The Avalanche is Coming
The Avalanche is coming, The Avalanche is coming. 
I fondly remember a conversation that I had with a Sr. VP of Sales at a leading newspaper roughly five years ago (where I was employed as an online specialist). It went something like this:
What do you think will happen moving forward with the newspaper, the magazine and the sites?
You see the publisher of the paper was trying to figure out how to rescue print and magazine advertising dollars while online advertising was taking off. For decades clients were spending hundreds of thousands of dollars in those mediums and now they just weren’t getting the ROI that they wanted.
My response was “watch out because the Avalanche is coming”. What I was referring to was that with online audiences growing steadily and newspaper and magazine ad revenue (and readership) dropping like a stone, it was pretty clear that any stagnant media source would be wiped out. It wouldn’t happen overnight but it would definitely happen, magazine by magazine, paper by paper, city by city.
“Readers” weren’t readers anymore, they’re now people. They didn’t like yesterday’s news or to be told what was happening. They no longer bought the media, they controlled it, they made it. They had voices and they reached out to places where they could be heard. Traditional media used to think we were nuts when we talked about places like YouTube or we blogged. Now, it’s called User Generated Content and these dark dungeons are now billion dollar companies.

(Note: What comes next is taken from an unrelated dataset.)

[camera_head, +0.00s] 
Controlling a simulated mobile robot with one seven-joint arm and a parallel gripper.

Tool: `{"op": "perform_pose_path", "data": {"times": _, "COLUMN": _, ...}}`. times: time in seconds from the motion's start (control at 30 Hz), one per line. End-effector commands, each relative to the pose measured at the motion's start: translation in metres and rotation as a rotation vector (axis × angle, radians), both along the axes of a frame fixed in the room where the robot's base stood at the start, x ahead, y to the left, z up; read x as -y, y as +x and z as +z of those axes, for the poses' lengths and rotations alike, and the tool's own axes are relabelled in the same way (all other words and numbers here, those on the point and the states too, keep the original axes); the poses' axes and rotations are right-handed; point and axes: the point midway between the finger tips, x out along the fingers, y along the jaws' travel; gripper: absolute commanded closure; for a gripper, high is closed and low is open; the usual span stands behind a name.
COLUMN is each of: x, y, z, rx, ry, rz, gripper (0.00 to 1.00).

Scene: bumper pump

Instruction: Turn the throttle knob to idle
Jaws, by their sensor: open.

With the mainstream’s immersion in the internet, we’ve taken media to an absolutely new level. That new shift has been incredibly fun for my peeps, my fellow webheads. On the other side of the fence, it’s been pretty scary for traditional media advertisers. They can’t find you anymore, they’re having difficulty learning how to speak WITH you instead of speaking AT you. Can’t you just congregate at the local newspaper like you used to? It was so much easier when one phone call would buy media for millions of people in a specific demographic.

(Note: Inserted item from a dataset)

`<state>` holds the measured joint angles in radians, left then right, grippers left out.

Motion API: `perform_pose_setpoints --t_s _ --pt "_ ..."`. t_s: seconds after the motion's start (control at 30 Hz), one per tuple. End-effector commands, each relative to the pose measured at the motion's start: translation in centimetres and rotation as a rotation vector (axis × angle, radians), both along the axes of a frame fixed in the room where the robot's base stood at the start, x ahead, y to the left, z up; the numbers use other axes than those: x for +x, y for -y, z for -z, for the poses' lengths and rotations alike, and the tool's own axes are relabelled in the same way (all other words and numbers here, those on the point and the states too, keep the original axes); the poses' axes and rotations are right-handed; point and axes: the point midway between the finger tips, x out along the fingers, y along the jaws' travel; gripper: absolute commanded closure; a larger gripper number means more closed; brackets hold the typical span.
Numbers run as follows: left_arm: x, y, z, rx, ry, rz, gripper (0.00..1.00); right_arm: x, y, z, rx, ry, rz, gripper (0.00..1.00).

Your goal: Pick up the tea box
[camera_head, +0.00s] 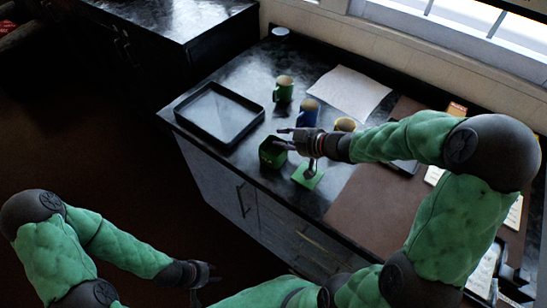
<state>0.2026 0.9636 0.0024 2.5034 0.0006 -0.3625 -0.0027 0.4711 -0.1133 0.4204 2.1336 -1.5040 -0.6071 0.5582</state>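A dark green open-topped box (271,155), which looks like the tea box, stands on the black counter. A flat bright green square (308,178) lies just to its right, with a small grey upright part over it. My right gripper (280,138) reaches in from the right, with its fingers at the upper right rim of the box. Whether they touch the box or hold its rim is too small to tell. My left gripper (212,275) hangs low at the front, away from the counter, and its finger opening is unclear.
A black tray (219,113) lies left of the box. A green mug (284,89), a blue mug (309,112) and a yellow cup (345,125) stand behind. White paper (349,92) lies at the back. A brown mat (372,207) covers the right side, partly hidden by my right arm.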

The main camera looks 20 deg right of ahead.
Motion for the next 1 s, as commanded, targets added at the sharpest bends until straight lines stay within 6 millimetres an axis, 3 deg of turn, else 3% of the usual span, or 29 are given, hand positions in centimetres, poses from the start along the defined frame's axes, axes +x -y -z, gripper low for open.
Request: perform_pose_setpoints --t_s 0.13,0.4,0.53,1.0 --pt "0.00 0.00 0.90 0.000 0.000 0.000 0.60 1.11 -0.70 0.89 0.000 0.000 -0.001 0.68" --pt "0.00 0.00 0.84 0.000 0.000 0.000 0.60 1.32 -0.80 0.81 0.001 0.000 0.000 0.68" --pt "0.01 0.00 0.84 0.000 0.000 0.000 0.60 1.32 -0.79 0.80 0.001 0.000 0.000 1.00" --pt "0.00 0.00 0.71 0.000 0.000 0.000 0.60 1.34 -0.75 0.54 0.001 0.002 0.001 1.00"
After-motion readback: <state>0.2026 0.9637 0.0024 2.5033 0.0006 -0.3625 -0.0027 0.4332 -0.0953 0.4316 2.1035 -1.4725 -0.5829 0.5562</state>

To make things worse, the economy has gone to “the challenge area” and now Marketing Managers and agency folk are pressed to sell more products with each marketing dollar spent. That’s right, selling products is important again. Pass the Rogaine, people are losing their hair out there. The avalanche is here and the snowboarders are winning! It’s ok, we’ll help them out, right?

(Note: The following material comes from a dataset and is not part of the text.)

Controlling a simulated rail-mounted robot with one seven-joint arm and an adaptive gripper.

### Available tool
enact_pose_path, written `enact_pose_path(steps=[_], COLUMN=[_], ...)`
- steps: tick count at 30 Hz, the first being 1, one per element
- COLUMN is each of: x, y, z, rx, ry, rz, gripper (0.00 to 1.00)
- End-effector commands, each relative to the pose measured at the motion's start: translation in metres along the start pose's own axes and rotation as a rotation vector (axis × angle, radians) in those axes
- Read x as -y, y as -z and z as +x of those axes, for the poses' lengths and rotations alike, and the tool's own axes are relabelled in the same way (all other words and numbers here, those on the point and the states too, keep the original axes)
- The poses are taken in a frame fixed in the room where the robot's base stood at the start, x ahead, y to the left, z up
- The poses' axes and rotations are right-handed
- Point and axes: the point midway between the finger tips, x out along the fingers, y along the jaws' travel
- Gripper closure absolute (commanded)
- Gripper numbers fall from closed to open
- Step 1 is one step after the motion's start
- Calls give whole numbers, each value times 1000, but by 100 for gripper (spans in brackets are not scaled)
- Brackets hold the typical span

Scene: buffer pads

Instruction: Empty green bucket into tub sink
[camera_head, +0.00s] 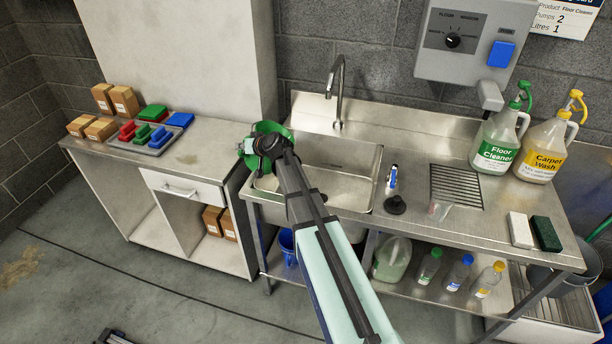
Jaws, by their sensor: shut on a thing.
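The green bucket (271,127) is at the left end of the tub sink, mostly hidden behind my gripper and wrist. Its green rim shows above and to the left of my wrist. My gripper (258,146) is shut on the bucket. I cannot tell how far the bucket is tilted or what it holds. The tub sink (350,161) is a steel basin set in the counter, and my arm crosses its left part. The visible part of the basin floor looks bare.
A tap (337,90) rises behind the sink. A floor cleaner jug (497,143) and a carpet wash jug (546,148) stand on the right of the counter. A black plug (395,205) lies by the sink's front right. A left cabinet (190,150) carries boxes and coloured pads.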

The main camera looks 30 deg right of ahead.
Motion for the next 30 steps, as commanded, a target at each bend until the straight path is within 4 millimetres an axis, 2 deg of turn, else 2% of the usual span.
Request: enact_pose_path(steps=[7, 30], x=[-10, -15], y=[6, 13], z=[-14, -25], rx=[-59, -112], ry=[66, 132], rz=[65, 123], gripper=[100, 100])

You never know, maybe they’re reading your blog right now, clicking on an ad and helping you make a few affiliate bucks.













4 Comments, Comment or Ping
Jen
It’s scary for traditional advertisers too. We’re used to metrics and circulation numbers and demographics. Now measurement is that much harder–making investing ad spend that much riskier. We know how many people clicked on the site but we don’t know if we’re reaching the right people. There is little to no accountability for us on the internet. The best thing would be to have some kind of media auditing program (see http://www.buysafemedia.com) to help make the “avalanche” a little less heavy.
Aug 6th, 2008
Scott Parent
Jen,
Thanks for chiming in. It’s great to get some perspective from the other side of the coin. The beauty of performance marketing is that there is accountability of dollars spent. Because audiences are fragmenting it’s hard to tell where to place your ad dollars in newspapers, magazines and TV. Whether it reaches the people you want it to or not, you still pay.
In performance marketing you know if you’re reaching the right people or not based on the direct call-to-action conversions you see.
Looking forward to continuing the conversation.